See, it’s easy to list a million things that we are incapable of doing. And that’s ok. We are human. We are frail and finite. I am not all-powerful or all-knowing. I have limitations. And so do you.

The epic fall of Jon Jones

I will admit, this one hurt. I don’t get too starry-eyed over professional athletes or movie stars. Sure, I love watching Andrew Luck on Sunday, but meeting him wouldn’t change my life (unless he married my sister. Then it would TOTALLY change my life! Stacy????) And I feel strongly that movie stars should make movies rather than standing in front of the United Nations to critique them on their foreign policies. You made a great movie that I can now buy at Target for $9.99. I don’t think that qualifies you for legislation. Sorry. Done with the soapbox.

But Jon Jones was the man. The youngest title holder in UFC history and was setting records for how many times he had defended his belt. He was open about his faith. He wasn’t shy about the fact that he was a Christian. In a world where “christian” means “less-than” or second-rate, here was a guy operating at the highest levels of his field. And he was taking the name of Jesus with him.

I was in love.

But, then Jon made some not-so-stellar decisions. He let his pride get in the way, refused help, and it just got worse. He was stripped of his title and has been banned from the UFC. It is unclear if he will ever be back. It’s heartbreaking. My heart aches for him and his family. And my heart aches for the damage it has caused to those that looked up to him.

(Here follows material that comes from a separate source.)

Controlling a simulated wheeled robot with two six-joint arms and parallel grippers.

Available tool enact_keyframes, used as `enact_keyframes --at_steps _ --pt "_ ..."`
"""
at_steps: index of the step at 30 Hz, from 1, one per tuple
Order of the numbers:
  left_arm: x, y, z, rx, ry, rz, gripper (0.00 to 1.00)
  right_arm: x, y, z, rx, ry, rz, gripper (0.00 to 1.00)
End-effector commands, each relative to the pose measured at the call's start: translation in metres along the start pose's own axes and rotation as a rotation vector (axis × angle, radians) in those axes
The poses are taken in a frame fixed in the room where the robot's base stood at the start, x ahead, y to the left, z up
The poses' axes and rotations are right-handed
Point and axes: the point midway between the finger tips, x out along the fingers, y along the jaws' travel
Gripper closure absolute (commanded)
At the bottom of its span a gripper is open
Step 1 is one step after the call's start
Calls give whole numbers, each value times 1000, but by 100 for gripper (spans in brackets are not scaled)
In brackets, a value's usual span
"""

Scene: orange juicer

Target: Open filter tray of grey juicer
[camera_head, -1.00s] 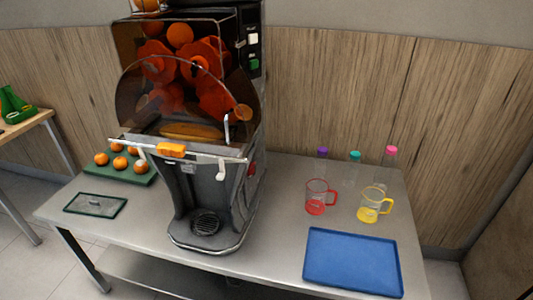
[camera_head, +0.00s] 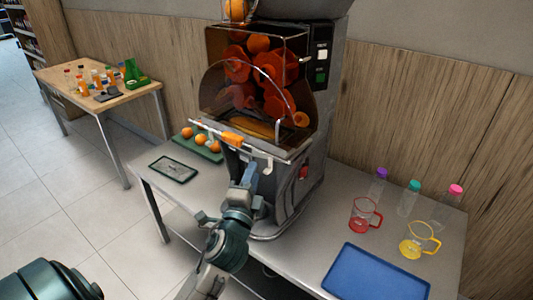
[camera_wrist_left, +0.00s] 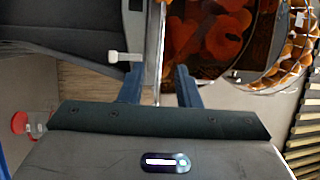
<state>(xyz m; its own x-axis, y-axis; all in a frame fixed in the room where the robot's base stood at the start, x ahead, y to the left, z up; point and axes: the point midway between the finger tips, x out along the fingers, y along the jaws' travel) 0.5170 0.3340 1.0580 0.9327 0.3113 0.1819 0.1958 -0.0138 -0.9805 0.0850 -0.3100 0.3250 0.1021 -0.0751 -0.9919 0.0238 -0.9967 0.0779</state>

One thing that you couldn’t miss out on Jon Jones was one, large, tattoo he had on his chest. Actually, he had very few tattoos, so this one was extremely prominent. There, on the right side of his chest was a giant Philippians 4:13Jon-Jones

What Jon Jones forgot

I cannot pass judgement on Jon. I don’t know what he was thinking or why he did what he did. I don’t know what led him down this path or caused him to make these decisions. But, I have spoken to a lot of people who have made some pretty epic mistakes. And I have had my own epic failure in my life. So, I have been inside the mind of people (and myself) who are on this destructive path. So, I have an idea of what went wrong.

Philippians 4:13 was clearly an important verse to Jon. It was engraved on his chest. I am sure this was the verse he lived by.

I can do all things through Christ who strengthens me.” -Philippians 4:13

So, what was the problem? I believe Jon Jones started living his life according to the first part of this verse, but was forgetting the second. Like Under Armour, Jon believed, “I can do all things.” But here is the problem. We can’t leave out the most important ingredient!

The power of this verse comes at the end: through Christ who strengthens me.

That is the ONLY way this verse works. Without Christ, there a lot of things we can’t do. Like Jon Jones, many of us live our lives believing that we can do “all things.” Maybe you don’t think you can fly. But you interpret this verse another way. “I can do whatever I want.” This is a common view among many Christians. Hey, we have grace. I’m cool. You’re cool. We’re all cool! The problem with that line of thinking is that it takes Jesus out of the equation.

We can do all things.

Through Christ.

Once we take Jesus out of the picture, bad things start to happen. Our pride begins to rise at record levels. And failure, surely, is on its way.

I don’t fault Under Armour for putting this on their shirt. They are not a Christian company, and I firmly believe that we, as Christians, cannot force our values on those that do not follow Jesus. But when I say this T-shirt, I was reminded of critical principle that Christians must remember, and I believe that Jon Jones forgot.


So, go live your life. Dare great things. Risk great things. Accomplish great things.

Just do it through the power of Jesus, not yourself.